=== Data in this exercise ===

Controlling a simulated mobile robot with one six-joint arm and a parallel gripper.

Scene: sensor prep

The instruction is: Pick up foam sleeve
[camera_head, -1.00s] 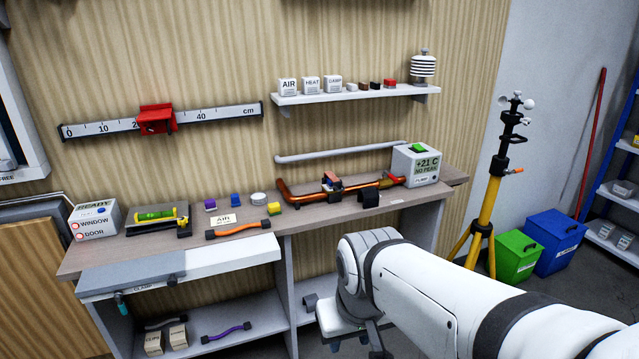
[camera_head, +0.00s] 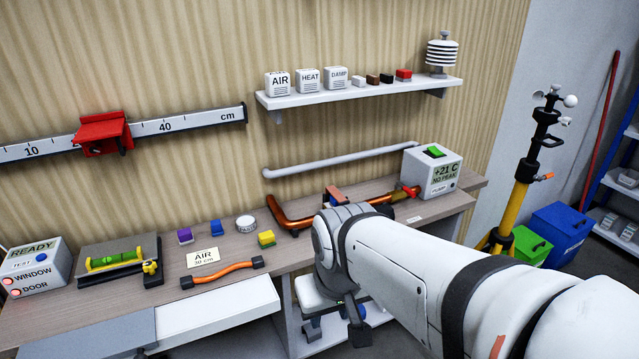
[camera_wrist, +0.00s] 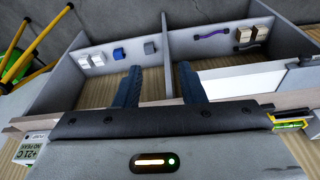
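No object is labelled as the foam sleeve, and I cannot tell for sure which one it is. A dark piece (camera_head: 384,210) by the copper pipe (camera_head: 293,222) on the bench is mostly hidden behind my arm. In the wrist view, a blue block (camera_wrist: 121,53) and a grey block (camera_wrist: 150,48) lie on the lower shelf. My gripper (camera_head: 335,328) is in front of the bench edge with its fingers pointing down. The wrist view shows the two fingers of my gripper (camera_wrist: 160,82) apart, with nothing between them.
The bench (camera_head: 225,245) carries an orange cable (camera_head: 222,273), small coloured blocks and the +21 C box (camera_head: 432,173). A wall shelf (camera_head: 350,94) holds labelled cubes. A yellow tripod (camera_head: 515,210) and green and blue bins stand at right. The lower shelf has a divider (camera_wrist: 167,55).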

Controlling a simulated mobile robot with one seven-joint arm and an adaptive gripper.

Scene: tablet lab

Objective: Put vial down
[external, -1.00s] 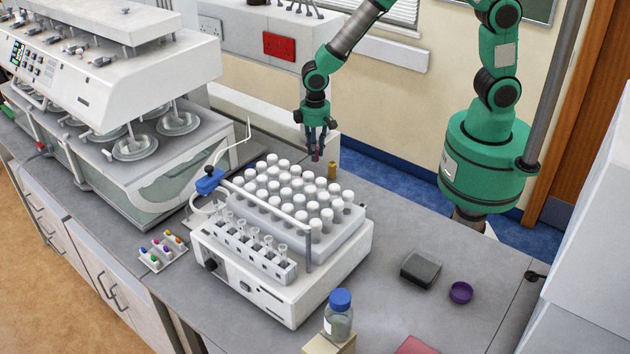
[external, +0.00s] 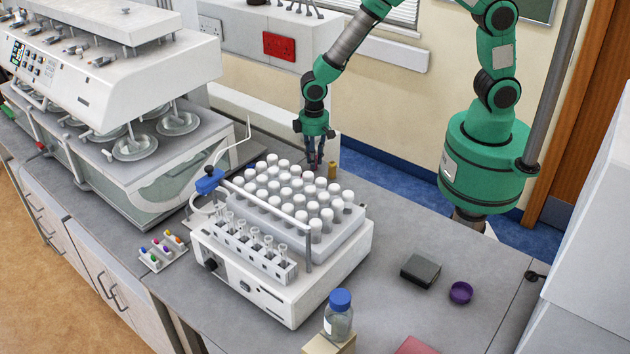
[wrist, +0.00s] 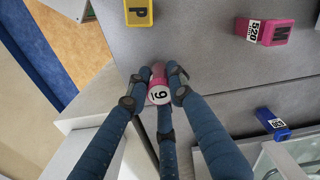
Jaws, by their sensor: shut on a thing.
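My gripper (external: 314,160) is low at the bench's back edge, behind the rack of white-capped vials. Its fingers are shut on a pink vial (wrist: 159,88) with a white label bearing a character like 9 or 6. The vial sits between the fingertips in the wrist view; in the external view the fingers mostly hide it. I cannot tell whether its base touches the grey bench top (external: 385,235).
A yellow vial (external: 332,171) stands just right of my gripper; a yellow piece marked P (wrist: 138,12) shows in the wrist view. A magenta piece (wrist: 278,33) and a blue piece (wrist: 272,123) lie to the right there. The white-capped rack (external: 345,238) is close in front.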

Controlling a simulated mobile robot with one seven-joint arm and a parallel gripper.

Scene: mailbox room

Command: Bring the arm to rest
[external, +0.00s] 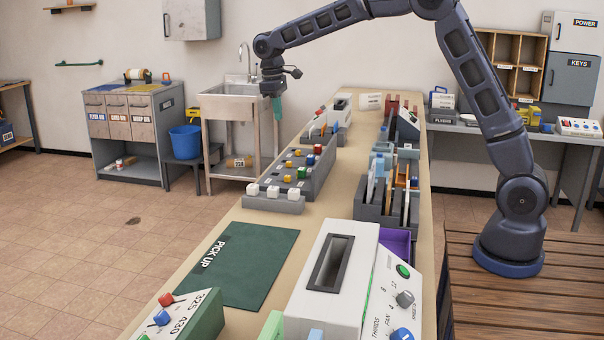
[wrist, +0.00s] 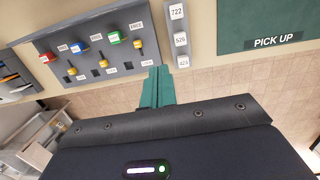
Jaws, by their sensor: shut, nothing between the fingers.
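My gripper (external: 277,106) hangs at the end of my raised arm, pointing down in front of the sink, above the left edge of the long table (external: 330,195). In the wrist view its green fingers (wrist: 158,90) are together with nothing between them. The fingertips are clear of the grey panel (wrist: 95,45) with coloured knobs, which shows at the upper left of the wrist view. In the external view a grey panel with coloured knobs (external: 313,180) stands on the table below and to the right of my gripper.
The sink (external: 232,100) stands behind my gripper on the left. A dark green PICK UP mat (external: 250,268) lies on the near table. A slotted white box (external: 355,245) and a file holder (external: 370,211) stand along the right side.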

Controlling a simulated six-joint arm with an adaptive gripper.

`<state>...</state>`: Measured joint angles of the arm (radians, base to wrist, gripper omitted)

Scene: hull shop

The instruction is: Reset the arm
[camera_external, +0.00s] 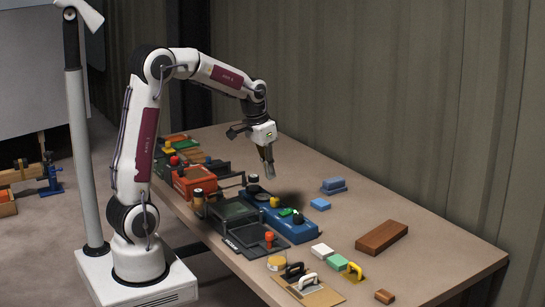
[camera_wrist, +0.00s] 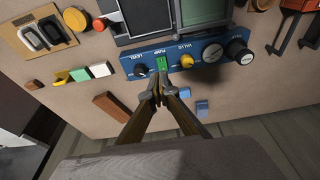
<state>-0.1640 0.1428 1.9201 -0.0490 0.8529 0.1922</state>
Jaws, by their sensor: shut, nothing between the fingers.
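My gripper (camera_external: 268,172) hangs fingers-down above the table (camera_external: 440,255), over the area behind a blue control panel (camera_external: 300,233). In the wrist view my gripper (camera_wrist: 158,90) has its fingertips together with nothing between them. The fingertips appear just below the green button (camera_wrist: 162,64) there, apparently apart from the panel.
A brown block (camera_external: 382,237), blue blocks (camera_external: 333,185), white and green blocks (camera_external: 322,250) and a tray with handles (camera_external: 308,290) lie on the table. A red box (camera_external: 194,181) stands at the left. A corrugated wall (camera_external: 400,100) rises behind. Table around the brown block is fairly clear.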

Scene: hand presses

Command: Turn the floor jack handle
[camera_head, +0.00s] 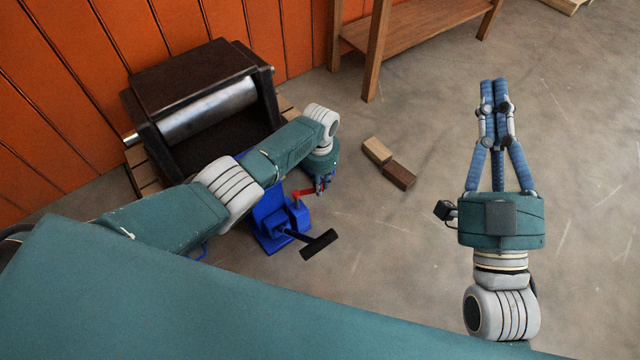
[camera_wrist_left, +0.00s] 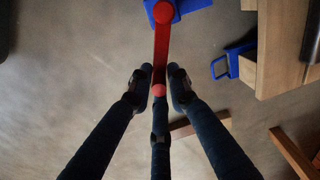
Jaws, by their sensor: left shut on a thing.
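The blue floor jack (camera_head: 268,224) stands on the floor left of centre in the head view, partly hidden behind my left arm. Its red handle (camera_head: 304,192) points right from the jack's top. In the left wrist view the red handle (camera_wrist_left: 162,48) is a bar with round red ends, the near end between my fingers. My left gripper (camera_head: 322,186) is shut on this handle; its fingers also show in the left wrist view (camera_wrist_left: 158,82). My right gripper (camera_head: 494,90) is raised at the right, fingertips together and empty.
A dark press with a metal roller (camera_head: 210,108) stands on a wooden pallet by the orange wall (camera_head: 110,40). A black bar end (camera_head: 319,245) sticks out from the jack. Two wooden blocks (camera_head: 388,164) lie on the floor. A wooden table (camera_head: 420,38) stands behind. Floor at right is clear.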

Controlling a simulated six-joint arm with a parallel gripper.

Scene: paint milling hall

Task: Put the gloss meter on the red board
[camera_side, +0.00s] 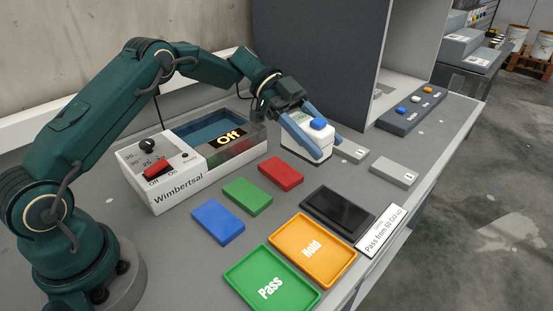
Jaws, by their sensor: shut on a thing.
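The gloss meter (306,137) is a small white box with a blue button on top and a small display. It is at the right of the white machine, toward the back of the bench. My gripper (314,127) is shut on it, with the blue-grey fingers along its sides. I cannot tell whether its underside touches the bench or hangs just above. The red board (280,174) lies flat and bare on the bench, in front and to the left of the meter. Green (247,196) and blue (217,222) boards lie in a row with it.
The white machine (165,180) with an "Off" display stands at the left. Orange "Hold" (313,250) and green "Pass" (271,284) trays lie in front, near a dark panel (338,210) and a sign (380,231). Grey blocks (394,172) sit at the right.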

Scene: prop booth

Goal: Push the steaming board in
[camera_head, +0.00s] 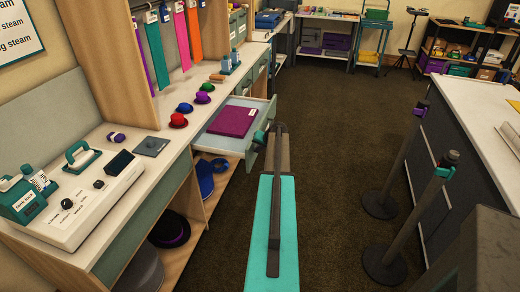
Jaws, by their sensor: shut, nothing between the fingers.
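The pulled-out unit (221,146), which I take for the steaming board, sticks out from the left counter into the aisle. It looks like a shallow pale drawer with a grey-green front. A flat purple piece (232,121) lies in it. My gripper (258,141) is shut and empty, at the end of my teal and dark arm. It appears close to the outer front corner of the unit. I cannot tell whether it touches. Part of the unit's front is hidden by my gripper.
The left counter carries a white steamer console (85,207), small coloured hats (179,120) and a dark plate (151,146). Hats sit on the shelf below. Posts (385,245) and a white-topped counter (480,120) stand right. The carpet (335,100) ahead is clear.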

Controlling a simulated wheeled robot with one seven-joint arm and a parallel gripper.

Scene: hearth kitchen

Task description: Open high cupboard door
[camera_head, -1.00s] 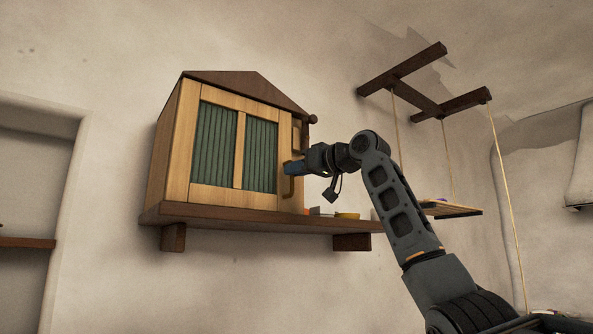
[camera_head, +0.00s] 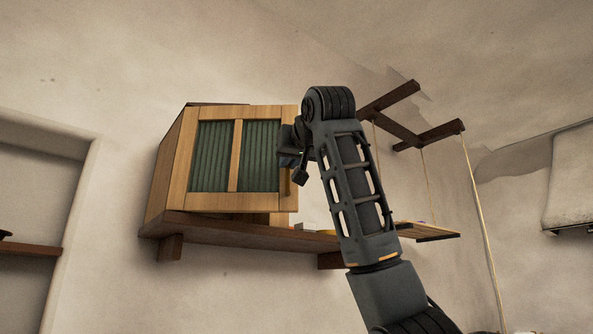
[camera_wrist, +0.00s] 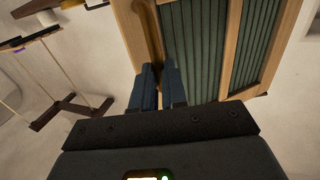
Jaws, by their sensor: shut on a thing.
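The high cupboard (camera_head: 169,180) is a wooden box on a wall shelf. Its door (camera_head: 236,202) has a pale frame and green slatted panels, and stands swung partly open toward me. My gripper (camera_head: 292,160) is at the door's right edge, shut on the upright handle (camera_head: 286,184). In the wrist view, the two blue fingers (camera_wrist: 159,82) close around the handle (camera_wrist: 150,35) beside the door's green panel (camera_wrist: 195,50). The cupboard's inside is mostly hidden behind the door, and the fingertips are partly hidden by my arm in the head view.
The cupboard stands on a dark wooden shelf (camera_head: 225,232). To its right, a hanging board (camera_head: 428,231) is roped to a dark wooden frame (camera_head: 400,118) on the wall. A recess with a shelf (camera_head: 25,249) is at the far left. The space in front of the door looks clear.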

===

▶ _Short problem_
Restate each of the entries above word for word and skip every image.

▶ _Answer below_
Controlling a simulated mobile robot with one six-joint arm and a parallel gripper.

Scene: sensor prep

The instruction is: Pick up foam sleeve
[camera_head, -1.00s] 
[camera_head, +0.00s] 
[camera_wrist, +0.00s] 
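No object is labelled as the foam sleeve, and I cannot tell for sure which one it is. A dark piece (camera_head: 384,210) by the copper pipe (camera_head: 293,222) on the bench is mostly hidden behind my arm. In the wrist view, a blue block (camera_wrist: 121,53) and a grey block (camera_wrist: 150,48) lie on the lower shelf. My gripper (camera_head: 335,328) is in front of the bench edge with its fingers pointing down. The wrist view shows the two fingers of my gripper (camera_wrist: 160,82) apart, with nothing between them.
The bench (camera_head: 225,245) carries an orange cable (camera_head: 222,273), small coloured blocks and the +21 C box (camera_head: 432,173). A wall shelf (camera_head: 350,94) holds labelled cubes. A yellow tripod (camera_head: 515,210) and green and blue bins stand at right. The lower shelf has a divider (camera_wrist: 167,55).

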Controlling a simulated mobile robot with one seven-joint arm and an adaptive gripper.

Scene: tablet lab

Objective: Put vial down
[external, -1.00s] 
[external, +0.00s] 
[wrist, +0.00s] 
Jaws, by their sensor: shut on a thing.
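My gripper (external: 314,160) is low at the bench's back edge, behind the rack of white-capped vials. Its fingers are shut on a pink vial (wrist: 159,88) with a white label bearing a character like 9 or 6. The vial sits between the fingertips in the wrist view; in the external view the fingers mostly hide it. I cannot tell whether its base touches the grey bench top (external: 385,235).
A yellow vial (external: 332,171) stands just right of my gripper; a yellow piece marked P (wrist: 138,12) shows in the wrist view. A magenta piece (wrist: 278,33) and a blue piece (wrist: 272,123) lie to the right there. The white-capped rack (external: 345,238) is close in front.

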Controlling a simulated mobile robot with one seven-joint arm and a parallel gripper.

Scene: mailbox room

Command: Bring the arm to rest
[external, +0.00s] 
[wrist, +0.00s] 
Jaws, by their sensor: shut, nothing between the fingers.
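My gripper (external: 277,106) hangs at the end of my raised arm, pointing down in front of the sink, above the left edge of the long table (external: 330,195). In the wrist view its green fingers (wrist: 158,90) are together with nothing between them. The fingertips are clear of the grey panel (wrist: 95,45) with coloured knobs, which shows at the upper left of the wrist view. In the external view a grey panel with coloured knobs (external: 313,180) stands on the table below and to the right of my gripper.
The sink (external: 232,100) stands behind my gripper on the left. A dark green PICK UP mat (external: 250,268) lies on the near table. A slotted white box (external: 355,245) and a file holder (external: 370,211) stand along the right side.

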Controlling a simulated six-joint arm with an adaptive gripper.

`<state>...</state>`: Measured joint angles of the arm (radians, base to wrist, gripper omitted)

Scene: hull shop

The instruction is: Reset the arm
[camera_external, +0.00s] 
[camera_wrist, +0.00s] 
<state>-0.1640 0.1428 1.9201 -0.0490 0.8529 0.1922</state>
Jaws, by their sensor: shut, nothing between the fingers.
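My gripper (camera_external: 268,172) hangs fingers-down above the table (camera_external: 440,255), over the area behind a blue control panel (camera_external: 300,233). In the wrist view my gripper (camera_wrist: 158,90) has its fingertips together with nothing between them. The fingertips appear just below the green button (camera_wrist: 162,64) there, apparently apart from the panel.
A brown block (camera_external: 382,237), blue blocks (camera_external: 333,185), white and green blocks (camera_external: 322,250) and a tray with handles (camera_external: 308,290) lie on the table. A red box (camera_external: 194,181) stands at the left. A corrugated wall (camera_external: 400,100) rises behind. Table around the brown block is fairly clear.

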Scene: hand presses

Command: Turn the floor jack handle
[camera_head, +0.00s] 
[camera_wrist_left, +0.00s] 
Jaws, by their sensor: left shut on a thing.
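The blue floor jack (camera_head: 268,224) stands on the floor left of centre in the head view, partly hidden behind my left arm. Its red handle (camera_head: 304,192) points right from the jack's top. In the left wrist view the red handle (camera_wrist_left: 162,48) is a bar with round red ends, the near end between my fingers. My left gripper (camera_head: 322,186) is shut on this handle; its fingers also show in the left wrist view (camera_wrist_left: 158,82). My right gripper (camera_head: 494,90) is raised at the right, fingertips together and empty.
A dark press with a metal roller (camera_head: 210,108) stands on a wooden pallet by the orange wall (camera_head: 110,40). A black bar end (camera_head: 319,245) sticks out from the jack. Two wooden blocks (camera_head: 388,164) lie on the floor. A wooden table (camera_head: 420,38) stands behind. Floor at right is clear.

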Controlling a simulated six-joint arm with a parallel gripper.

Scene: paint milling hall

Task: Put the gloss meter on the red board
[camera_side, +0.00s] 
Jaws, by their sensor: shut on a thing.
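The gloss meter (306,137) is a small white box with a blue button on top and a small display. It is at the right of the white machine, toward the back of the bench. My gripper (314,127) is shut on it, with the blue-grey fingers along its sides. I cannot tell whether its underside touches the bench or hangs just above. The red board (280,174) lies flat and bare on the bench, in front and to the left of the meter. Green (247,196) and blue (217,222) boards lie in a row with it.
The white machine (165,180) with an "Off" display stands at the left. Orange "Hold" (313,250) and green "Pass" (271,284) trays lie in front, near a dark panel (338,210) and a sign (380,231). Grey blocks (394,172) sit at the right.

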Scene: prop booth

Goal: Push the steaming board in
[camera_head, +0.00s] 
Jaws, by their sensor: shut, nothing between the fingers.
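The pulled-out unit (221,146), which I take for the steaming board, sticks out from the left counter into the aisle. It looks like a shallow pale drawer with a grey-green front. A flat purple piece (232,121) lies in it. My gripper (258,141) is shut and empty, at the end of my teal and dark arm. It appears close to the outer front corner of the unit. I cannot tell whether it touches. Part of the unit's front is hidden by my gripper.
The left counter carries a white steamer console (85,207), small coloured hats (179,120) and a dark plate (151,146). Hats sit on the shelf below. Posts (385,245) and a white-topped counter (480,120) stand right. The carpet (335,100) ahead is clear.

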Controlling a simulated wheeled robot with one seven-joint arm and a parallel gripper.

Scene: hearth kitchen

Task description: Open high cupboard door
[camera_head, -1.00s] 
[camera_head, +0.00s] 
[camera_wrist, +0.00s] 
Jaws, by their sensor: shut on a thing.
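The high cupboard (camera_head: 169,180) is a wooden box on a wall shelf. Its door (camera_head: 236,202) has a pale frame and green slatted panels, and stands swung partly open toward me. My gripper (camera_head: 292,160) is at the door's right edge, shut on the upright handle (camera_head: 286,184). In the wrist view, the two blue fingers (camera_wrist: 159,82) close around the handle (camera_wrist: 150,35) beside the door's green panel (camera_wrist: 195,50). The cupboard's inside is mostly hidden behind the door, and the fingertips are partly hidden by my arm in the head view.
The cupboard stands on a dark wooden shelf (camera_head: 225,232). To its right, a hanging board (camera_head: 428,231) is roped to a dark wooden frame (camera_head: 400,118) on the wall. A recess with a shelf (camera_head: 25,249) is at the far left. The space in front of the door looks clear.

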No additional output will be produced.